Algorithm 2. Given a structured decomposition \(d: F_{dag}H \to \mathbf{SpGr}\) whose colimit is a graph \(X\) and given a sheaf \(\mathcal{F}: (\mathbf{Sub}X)^{op} \to \mathbf{FinSet}\), proceed as follows.

• let \(S\) be a feedback-vertex-set for \(H\) (i.e. a set of vertices whose removal renders \(H\) a tree)

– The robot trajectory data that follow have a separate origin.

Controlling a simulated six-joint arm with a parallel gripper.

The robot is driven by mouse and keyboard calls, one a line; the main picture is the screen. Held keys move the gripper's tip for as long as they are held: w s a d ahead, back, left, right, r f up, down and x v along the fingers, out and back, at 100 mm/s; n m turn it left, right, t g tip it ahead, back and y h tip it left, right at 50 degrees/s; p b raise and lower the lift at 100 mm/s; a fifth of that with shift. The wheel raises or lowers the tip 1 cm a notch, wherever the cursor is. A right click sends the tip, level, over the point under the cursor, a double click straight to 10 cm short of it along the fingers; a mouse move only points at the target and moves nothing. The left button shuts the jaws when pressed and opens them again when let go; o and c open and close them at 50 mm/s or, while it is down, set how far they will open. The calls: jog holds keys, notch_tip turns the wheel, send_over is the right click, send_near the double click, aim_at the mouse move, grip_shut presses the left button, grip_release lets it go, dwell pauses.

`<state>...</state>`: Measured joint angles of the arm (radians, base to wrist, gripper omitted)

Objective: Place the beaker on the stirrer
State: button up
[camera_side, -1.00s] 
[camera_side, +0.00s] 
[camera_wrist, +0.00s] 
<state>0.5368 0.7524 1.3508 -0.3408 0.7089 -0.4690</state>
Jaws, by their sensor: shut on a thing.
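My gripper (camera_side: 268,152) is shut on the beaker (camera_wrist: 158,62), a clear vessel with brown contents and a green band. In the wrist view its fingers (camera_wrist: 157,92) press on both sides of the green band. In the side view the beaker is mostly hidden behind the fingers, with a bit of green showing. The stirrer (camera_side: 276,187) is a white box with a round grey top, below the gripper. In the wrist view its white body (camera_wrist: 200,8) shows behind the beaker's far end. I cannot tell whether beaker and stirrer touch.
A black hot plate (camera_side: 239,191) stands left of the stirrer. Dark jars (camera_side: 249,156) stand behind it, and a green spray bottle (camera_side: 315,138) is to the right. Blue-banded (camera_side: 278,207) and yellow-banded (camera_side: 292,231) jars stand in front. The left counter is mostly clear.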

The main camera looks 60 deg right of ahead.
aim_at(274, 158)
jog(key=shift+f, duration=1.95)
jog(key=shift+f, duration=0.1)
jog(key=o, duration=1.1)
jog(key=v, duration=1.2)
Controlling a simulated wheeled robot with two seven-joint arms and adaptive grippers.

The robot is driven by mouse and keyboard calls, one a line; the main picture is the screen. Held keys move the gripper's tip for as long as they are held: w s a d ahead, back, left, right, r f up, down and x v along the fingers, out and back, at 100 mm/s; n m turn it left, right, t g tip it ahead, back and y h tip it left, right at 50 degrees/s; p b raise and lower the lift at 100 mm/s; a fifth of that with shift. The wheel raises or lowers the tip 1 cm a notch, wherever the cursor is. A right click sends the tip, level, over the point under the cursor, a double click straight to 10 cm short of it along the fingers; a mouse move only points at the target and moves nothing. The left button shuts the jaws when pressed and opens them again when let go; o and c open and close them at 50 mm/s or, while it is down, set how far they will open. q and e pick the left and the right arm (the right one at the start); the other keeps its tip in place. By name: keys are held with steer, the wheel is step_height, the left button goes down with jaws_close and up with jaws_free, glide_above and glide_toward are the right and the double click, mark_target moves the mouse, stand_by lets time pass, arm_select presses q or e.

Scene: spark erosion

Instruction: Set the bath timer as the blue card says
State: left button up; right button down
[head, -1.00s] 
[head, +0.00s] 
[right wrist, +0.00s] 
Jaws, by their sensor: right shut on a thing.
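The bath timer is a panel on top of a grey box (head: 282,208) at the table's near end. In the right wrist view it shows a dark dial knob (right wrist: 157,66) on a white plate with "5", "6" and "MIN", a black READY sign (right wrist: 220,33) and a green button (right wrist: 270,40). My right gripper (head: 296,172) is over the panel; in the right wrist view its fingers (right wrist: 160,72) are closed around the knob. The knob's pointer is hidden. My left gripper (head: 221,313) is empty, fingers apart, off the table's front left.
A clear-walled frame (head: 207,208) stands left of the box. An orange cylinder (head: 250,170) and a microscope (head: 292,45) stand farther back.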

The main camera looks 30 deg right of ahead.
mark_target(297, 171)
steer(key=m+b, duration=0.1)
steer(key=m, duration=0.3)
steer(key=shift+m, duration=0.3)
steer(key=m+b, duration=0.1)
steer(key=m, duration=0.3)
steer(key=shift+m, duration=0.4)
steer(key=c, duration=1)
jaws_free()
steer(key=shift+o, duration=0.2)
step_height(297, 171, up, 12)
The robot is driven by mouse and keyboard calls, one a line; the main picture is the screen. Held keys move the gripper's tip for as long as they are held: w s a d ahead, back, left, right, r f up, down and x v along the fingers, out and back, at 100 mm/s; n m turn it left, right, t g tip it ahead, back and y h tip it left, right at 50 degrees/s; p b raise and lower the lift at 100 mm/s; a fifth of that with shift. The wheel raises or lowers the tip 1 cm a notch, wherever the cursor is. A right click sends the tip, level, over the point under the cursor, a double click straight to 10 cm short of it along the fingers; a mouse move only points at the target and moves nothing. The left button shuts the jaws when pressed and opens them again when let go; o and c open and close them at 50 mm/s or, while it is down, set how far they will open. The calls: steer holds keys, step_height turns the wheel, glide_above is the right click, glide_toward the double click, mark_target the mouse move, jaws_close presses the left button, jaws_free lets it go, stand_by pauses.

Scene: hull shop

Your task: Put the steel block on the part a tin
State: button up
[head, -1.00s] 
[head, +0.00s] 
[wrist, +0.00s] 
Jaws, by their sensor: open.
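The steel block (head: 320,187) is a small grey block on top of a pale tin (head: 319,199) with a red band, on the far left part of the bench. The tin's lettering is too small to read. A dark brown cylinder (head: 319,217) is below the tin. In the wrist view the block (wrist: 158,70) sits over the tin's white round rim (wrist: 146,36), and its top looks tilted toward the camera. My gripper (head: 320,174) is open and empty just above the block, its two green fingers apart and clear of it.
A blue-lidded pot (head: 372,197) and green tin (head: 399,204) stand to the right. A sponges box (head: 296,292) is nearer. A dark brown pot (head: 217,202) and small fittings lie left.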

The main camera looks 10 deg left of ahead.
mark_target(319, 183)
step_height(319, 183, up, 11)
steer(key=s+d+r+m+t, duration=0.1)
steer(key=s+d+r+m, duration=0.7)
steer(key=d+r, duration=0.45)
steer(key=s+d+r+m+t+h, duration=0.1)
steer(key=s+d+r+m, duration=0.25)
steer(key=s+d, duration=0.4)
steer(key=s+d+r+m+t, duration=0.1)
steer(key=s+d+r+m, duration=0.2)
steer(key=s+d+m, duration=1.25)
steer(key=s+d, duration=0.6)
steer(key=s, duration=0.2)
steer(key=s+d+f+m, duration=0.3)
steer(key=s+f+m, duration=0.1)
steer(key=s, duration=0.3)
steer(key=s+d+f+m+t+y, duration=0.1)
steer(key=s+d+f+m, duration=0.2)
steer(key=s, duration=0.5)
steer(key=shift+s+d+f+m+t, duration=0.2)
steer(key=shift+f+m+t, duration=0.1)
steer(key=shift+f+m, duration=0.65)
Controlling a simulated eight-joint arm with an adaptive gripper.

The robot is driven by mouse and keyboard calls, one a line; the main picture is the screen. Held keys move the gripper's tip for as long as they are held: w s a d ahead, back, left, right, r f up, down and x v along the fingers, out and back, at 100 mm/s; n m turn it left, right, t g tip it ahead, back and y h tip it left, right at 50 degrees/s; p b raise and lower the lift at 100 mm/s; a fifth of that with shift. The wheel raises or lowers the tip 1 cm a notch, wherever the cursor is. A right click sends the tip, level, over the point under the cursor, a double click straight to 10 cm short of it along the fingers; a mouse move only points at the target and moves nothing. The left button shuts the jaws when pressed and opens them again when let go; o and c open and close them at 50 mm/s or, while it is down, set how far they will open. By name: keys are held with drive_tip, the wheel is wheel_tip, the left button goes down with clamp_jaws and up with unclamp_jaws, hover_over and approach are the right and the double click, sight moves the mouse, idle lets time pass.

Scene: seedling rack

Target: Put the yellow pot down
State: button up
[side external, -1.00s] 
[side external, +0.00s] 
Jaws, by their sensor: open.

• for each combination of sections \((\sigma_1, \dots, \sigma_{|S|}) \in \prod_{s \in S}\mathcal{F}ds\) run Algorithm 1 described above, but with \(\mathcal{F}ds_i\) replaced by \(\{\sigma_i\}\) for each \(s_i \in S\). If Algorithm 1 returns “yes”, then likewise return “yes”.

• Return “no”.

Proposition: Algorithm 2 correctly decides whether \(\mathcal{F}\) has a global section on \(X\) in time \(\omega^{\mathrm{FVS}(H)}|X|\) where \(\omega = \max_{h \in H}|\mathcal{F}(dh)|\) and \(\mathrm{FVS}(H)\) denotes the feedback vertex number of \(H\).

The proof is by induction on the feedback vertex number of the decomposition shape \(H\). If \(\mathrm{FVS}(H) = 0\), then \(H\) is a tree so our earlier proposition establishes the base case. So assume the claim holds for shapes with feedback-vertex-number at most \(k-1\) and suppose \(h_1, \dots, h_k\) is feedback vertex set for \(H\). Now notice that Algorithm 2 amounts to: (1) fixing a section \(\sigma_k\) in \(\mathcal{F}dh_k\), (2) removing from \(\mathcal{F}dh\) any section which does not agree with \( \sigma_k \) for all neighbors \(h\) of \( h_{k} \) in \(H\) and (3) running Algorithm 1 on the resulting ammended set-valued structured decomposition. Given this recursive presentation, correctness is easily seen to follow by induction.

Notice that the algorithm above is stating that deciding a property expressed as a finite sheaf (i.e. one into \(\mathbf{FinSet}\) ) is in FPT under the joint parameterization of \(\mathcal{H}\)-width and the feedback vertex number of \(\mathcal{H}\) (where \(\mathcal{H}\) is a class of graphs).

Anyway, that’s all for today, so ciao!